Quelques mètres plus loin en effet, entre les feuilles mortes plaquées au sol par les averses automnales, des corps juvéniles restent aussi collés au bitume de la promenade Jean-Monnet. Entre le terrain de foot et le square pour enfants, trottinette à côté, ces petites mains occupent le terrain. «Il y a eu un gros effort pour réhabiliter cette promenade qui est très appréciée et donne sur l’entrée de l’école maternelle, mais elle est trop souvent privatisée par de jeunes dealers qui font n’importe quoi et vont cacher diverses choses dans le square pour enfants, ce qui est impensable », reprend Sylvie.

«Pour l’instant il n’y a pas de reconstitution des points de deal mais on voit qu’il y a des transactions plus discrètes au niveau de ce square de l’Europe », confirme une source municipale. Des rabatteurs sont présents à l’arrêt du Tonkin pour flécher les acheteurs vers ce point de vente plus informel, indiquent plusieurs interlocuteurs. Un manège facilement observable pour qui passe quelques heures sur place. «C’est moins visible, moins embêtant, mais ça reste présent, assure cet habitant historique. Ils se sont adaptés. Certains font de la livraison, ils ont toujours un temps d’avance». Si les habitants sont vigilants, pas question de s’opposer frontalement aux dealers. «Ça doit être très lucratif», souligne le même résident, rappelant les guerres de gangs venus de toute la métropole et parfois plus loin, pour ce point de vente très rentable. «Il ne faut pas crier victoire», avertit ainsi une source municipale.

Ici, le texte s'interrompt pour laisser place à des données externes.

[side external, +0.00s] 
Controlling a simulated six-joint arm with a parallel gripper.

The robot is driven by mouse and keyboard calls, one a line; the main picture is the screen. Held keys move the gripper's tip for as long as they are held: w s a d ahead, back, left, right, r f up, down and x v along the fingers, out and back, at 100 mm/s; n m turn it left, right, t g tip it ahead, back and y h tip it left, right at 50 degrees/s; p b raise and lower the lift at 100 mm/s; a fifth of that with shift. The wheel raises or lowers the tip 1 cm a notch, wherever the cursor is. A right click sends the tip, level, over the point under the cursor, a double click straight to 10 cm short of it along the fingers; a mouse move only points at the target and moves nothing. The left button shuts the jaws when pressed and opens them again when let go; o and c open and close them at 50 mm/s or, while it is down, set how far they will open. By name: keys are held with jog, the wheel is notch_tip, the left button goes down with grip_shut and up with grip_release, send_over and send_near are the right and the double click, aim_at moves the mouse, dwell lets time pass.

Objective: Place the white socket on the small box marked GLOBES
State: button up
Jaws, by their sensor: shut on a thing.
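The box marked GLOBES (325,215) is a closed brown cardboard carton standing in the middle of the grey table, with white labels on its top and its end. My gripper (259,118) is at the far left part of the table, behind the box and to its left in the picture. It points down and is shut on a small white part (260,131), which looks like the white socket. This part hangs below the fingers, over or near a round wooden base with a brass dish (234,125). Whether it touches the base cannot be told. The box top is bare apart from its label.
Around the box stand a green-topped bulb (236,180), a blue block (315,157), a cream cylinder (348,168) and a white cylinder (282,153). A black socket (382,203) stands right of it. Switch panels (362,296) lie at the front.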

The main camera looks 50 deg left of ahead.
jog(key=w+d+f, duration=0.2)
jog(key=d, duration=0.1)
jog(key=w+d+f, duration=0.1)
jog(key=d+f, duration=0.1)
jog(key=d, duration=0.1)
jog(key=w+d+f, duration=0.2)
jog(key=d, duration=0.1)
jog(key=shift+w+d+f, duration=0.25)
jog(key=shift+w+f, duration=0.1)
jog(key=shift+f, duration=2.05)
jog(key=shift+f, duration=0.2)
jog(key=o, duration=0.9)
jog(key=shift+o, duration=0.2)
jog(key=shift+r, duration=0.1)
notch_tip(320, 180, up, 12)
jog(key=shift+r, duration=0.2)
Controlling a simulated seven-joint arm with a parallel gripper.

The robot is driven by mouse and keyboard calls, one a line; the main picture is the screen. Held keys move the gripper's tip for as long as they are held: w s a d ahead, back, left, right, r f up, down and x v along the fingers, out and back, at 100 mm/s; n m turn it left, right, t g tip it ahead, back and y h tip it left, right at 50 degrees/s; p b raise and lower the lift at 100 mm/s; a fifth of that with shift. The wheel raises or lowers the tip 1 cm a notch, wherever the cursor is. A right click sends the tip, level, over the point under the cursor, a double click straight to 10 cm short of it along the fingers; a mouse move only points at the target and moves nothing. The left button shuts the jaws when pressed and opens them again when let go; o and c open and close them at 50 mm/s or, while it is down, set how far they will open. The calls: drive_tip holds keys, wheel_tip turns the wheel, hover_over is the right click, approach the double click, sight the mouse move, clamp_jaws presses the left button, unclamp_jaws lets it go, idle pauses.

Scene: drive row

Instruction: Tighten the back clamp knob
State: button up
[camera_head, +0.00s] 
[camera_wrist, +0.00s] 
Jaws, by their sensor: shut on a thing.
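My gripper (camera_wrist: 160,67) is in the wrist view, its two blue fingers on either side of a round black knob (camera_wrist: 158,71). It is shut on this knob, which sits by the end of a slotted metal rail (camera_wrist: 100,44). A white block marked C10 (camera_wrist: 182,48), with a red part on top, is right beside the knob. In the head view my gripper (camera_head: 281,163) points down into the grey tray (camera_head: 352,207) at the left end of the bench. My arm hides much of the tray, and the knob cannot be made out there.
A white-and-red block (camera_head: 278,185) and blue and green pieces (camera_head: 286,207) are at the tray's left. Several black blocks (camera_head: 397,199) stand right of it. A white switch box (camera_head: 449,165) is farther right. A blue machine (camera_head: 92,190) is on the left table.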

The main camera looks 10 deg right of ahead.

«Ce n’est pas l’état d’esprit, assure-t-on dans l’entourage de la préfète. La BST est dédiée à ce quartier et continuera d’y travailler. Il y aura des tentatives de reconstitution mais le but c’est de les éradiquer tout de suite. Il y aura des démantèlements si besoin, des interpellations. On continue de prendre des interdictions de paraître dans le quartier». Des interdictions qui accompagnent aussi les peines de prison prononcées ces derniers mois. Ce fut encore le cas lors des démantèlements du début de mois, qui ont abouti à des peines de six à 12 mois de prison contre des revendeurs. D’autres suspects, présentés comme gérants et approvisionneurs, ont été placés en détention provisoire dans l’attente de leur jugement.